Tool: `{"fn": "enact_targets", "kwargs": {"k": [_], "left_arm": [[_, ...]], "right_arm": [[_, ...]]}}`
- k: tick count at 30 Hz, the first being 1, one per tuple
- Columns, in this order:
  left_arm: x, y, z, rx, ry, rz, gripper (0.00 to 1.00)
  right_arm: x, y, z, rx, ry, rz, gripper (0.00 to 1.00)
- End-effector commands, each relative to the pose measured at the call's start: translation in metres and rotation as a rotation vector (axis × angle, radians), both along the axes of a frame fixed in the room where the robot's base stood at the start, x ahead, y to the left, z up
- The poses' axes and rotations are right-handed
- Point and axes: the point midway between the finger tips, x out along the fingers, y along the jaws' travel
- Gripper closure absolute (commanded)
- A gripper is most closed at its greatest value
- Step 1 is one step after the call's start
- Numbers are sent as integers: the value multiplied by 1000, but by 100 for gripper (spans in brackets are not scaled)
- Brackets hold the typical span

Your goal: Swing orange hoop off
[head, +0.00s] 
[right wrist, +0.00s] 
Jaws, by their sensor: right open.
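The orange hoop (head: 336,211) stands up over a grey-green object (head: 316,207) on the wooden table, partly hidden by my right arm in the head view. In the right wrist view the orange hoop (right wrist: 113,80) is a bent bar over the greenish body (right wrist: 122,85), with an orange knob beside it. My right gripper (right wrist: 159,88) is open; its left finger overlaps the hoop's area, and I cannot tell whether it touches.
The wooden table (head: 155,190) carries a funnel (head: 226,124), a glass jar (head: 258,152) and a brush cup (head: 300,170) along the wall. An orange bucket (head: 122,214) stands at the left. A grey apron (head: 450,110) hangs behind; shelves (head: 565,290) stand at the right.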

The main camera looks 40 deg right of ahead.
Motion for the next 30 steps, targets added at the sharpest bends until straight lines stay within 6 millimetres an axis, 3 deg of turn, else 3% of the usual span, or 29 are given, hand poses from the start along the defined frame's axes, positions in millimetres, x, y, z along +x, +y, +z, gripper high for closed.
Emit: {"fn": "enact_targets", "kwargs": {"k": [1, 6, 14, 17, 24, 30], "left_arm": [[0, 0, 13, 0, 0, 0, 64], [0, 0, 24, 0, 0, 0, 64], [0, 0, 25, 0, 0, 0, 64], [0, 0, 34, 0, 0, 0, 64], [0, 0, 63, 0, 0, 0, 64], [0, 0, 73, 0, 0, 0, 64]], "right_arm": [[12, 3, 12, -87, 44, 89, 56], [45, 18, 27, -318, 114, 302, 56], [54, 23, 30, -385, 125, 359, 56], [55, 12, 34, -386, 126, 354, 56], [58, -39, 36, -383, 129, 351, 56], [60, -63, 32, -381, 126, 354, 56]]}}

══════════════════════════════

• _EXERCISE_: Show all lines from the data above in which the word "value" appears.

• _OUTPUT OF THE EXERCISE_:
- A gripper is most closed at its greatest value
- Numbers are sent as integers: the value multiplied by 1000, but by 100 for gripper (spans in brackets are not scaled)

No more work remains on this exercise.